Listed records ::
## Begin
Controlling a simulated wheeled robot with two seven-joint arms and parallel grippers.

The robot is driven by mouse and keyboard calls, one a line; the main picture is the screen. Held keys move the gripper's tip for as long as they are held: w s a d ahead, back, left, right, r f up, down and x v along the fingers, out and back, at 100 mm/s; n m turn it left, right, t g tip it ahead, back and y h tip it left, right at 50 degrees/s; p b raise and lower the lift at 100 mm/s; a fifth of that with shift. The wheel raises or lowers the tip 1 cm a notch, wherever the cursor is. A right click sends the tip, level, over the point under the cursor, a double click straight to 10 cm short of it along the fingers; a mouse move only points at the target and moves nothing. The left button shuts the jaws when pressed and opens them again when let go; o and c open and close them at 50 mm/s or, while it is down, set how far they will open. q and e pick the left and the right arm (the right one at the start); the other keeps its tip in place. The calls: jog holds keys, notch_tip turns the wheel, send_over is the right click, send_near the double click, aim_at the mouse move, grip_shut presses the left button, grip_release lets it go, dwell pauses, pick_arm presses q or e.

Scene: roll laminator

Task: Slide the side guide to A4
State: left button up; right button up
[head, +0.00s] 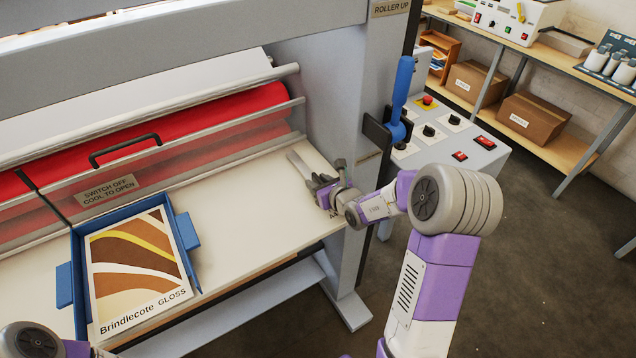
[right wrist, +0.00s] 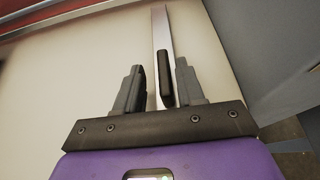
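The side guide (head: 299,164) is a narrow metal bar on the cream feed table (head: 240,222), near its right end. In the right wrist view the bar (right wrist: 160,28) runs away from me, with a dark upright grip (right wrist: 166,75) on it. My right gripper (head: 328,178) is over the guide in the head view. In the right wrist view its open fingers (right wrist: 160,68) stand on either side of the grip, with gaps showing. A partly hidden marking beginning with A (head: 332,216) shows below the gripper. My left gripper is out of view.
A blue tray (head: 78,278) with a Brindlecote Gloss print (head: 137,266) stands at the left of the feed table. The red roller (head: 235,108) and clear cover lie behind. A blue lever (head: 402,88) and control panel (head: 450,140) are to the right.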

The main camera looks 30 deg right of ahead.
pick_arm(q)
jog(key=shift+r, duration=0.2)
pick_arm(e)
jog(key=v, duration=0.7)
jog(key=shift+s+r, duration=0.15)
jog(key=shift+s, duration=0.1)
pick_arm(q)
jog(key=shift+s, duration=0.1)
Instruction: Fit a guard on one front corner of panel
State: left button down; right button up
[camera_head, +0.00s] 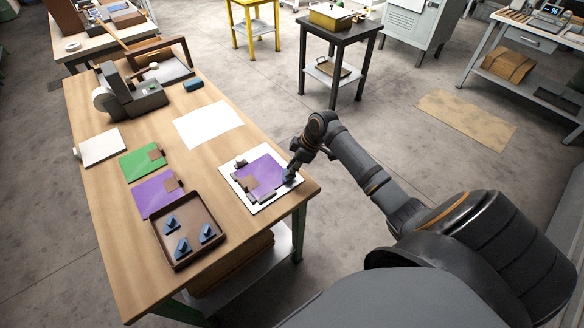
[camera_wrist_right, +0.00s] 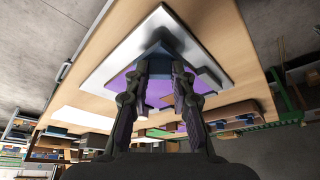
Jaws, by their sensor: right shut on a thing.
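A purple panel (camera_head: 264,168) with a brown patch lies on a white board (camera_head: 285,201) near the table's right edge, with dark blocks at its sides. My right gripper (camera_head: 291,176) is at the panel's right corner. In the right wrist view, my right gripper (camera_wrist_right: 161,72) is shut on a blue corner guard (camera_wrist_right: 158,63), seen between the fingertips. The guard is close to the panel's corner; I cannot tell whether it is seated on it. A brown tray (camera_head: 200,258) holds more blue guards (camera_head: 183,247). My left gripper is not in view.
On the wooden table (camera_head: 157,105) lie a white sheet (camera_head: 208,124), a green panel (camera_head: 139,163), another purple panel (camera_head: 153,197) and a white pad (camera_head: 101,147). A grey machine (camera_head: 128,97) stands at the back. Open floor lies right of the table.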

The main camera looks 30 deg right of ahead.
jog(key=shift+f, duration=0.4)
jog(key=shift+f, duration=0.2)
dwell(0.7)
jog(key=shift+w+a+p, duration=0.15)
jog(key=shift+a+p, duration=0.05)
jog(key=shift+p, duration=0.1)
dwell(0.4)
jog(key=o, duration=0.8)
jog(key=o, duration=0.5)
## End
What is asked :: In your copy, repeat each record exactly and include no pictures.

Worked solution ::
Controlling a simulated wheeled robot with two seven-joint arms and parallel grippers.

The robot is driven by mouse and keyboard calls, one a line; the main picture is the screen. Held keys move the gripper's tip for as long as they are held: w s a d ahead, back, left, right, r f up, down and x v along the fingers, out and back, at 100 mm/s; n m turn it left, right, t g tip it ahead, back and y h tip it left, right at 50 degrees/s; p b raise and lower the lift at 100 mm/s; a fifth of that with shift. The wheel raises or lowers the tip 1 cm a notch, wherever the cursor is. A right click sends the tip, level, over the point under the cursor, a double click straight to 10 cm short of it along the fingers; a mouse move only points at the target and moves nothing. The left button shuts the jaws when pressed and opens them again when let go; o and c open and close them at 50 mm/s or, while it is down, set how far they will open. q and e pick the left and the right arm (the right one at the start); the other keeps its tip in place. The calls: jog holds keys, notch_tip turns the wheel, send_over is the right click, send_near the double click, aim_at the mouse move, grip_shut presses the left button, grip_release lets it go, dwell pauses, pick_arm presses q or e.

Scene: roll laminator

Task: Slide the side guide to A4
State: left button up; right button up
[head, +0.00s] 
[right wrist, +0.00s] 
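The side guide (head: 299,164) is a narrow metal bar on the cream feed table (head: 240,222), near its right end. In the right wrist view the bar (right wrist: 160,28) runs away from me, with a dark upright grip (right wrist: 166,75) on it. My right gripper (head: 328,178) is over the guide in the head view. In the right wrist view its open fingers (right wrist: 160,68) stand on either side of the grip, with gaps showing. A partly hidden marking beginning with A (head: 332,216) shows below the gripper. My left gripper is out of view.
A blue tray (head: 78,278) with a Brindlecote Gloss print (head: 137,266) stands at the left of the feed table. The red roller (head: 235,108) and clear cover lie behind. A blue lever (head: 402,88) and control panel (head: 450,140) are to the right.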

The main camera looks 30 deg right of ahead.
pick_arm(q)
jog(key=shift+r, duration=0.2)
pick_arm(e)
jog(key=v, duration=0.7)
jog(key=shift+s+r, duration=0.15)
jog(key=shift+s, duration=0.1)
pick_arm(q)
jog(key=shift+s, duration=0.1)
Instruction: Fit a guard on one front corner of panel
State: left button down; right button up
[camera_head, +0.00s] 
[camera_wrist_right, +0.00s] 
Jaws, by their sensor: right shut on a thing.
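A purple panel (camera_head: 264,168) with a brown patch lies on a white board (camera_head: 285,201) near the table's right edge, with dark blocks at its sides. My right gripper (camera_head: 291,176) is at the panel's right corner. In the right wrist view, my right gripper (camera_wrist_right: 161,72) is shut on a blue corner guard (camera_wrist_right: 158,63), seen between the fingertips. The guard is close to the panel's corner; I cannot tell whether it is seated on it. A brown tray (camera_head: 200,258) holds more blue guards (camera_head: 183,247). My left gripper is not in view.
On the wooden table (camera_head: 157,105) lie a white sheet (camera_head: 208,124), a green panel (camera_head: 139,163), another purple panel (camera_head: 153,197) and a white pad (camera_head: 101,147). A grey machine (camera_head: 128,97) stands at the back. Open floor lies right of the table.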

The main camera looks 30 deg right of ahead.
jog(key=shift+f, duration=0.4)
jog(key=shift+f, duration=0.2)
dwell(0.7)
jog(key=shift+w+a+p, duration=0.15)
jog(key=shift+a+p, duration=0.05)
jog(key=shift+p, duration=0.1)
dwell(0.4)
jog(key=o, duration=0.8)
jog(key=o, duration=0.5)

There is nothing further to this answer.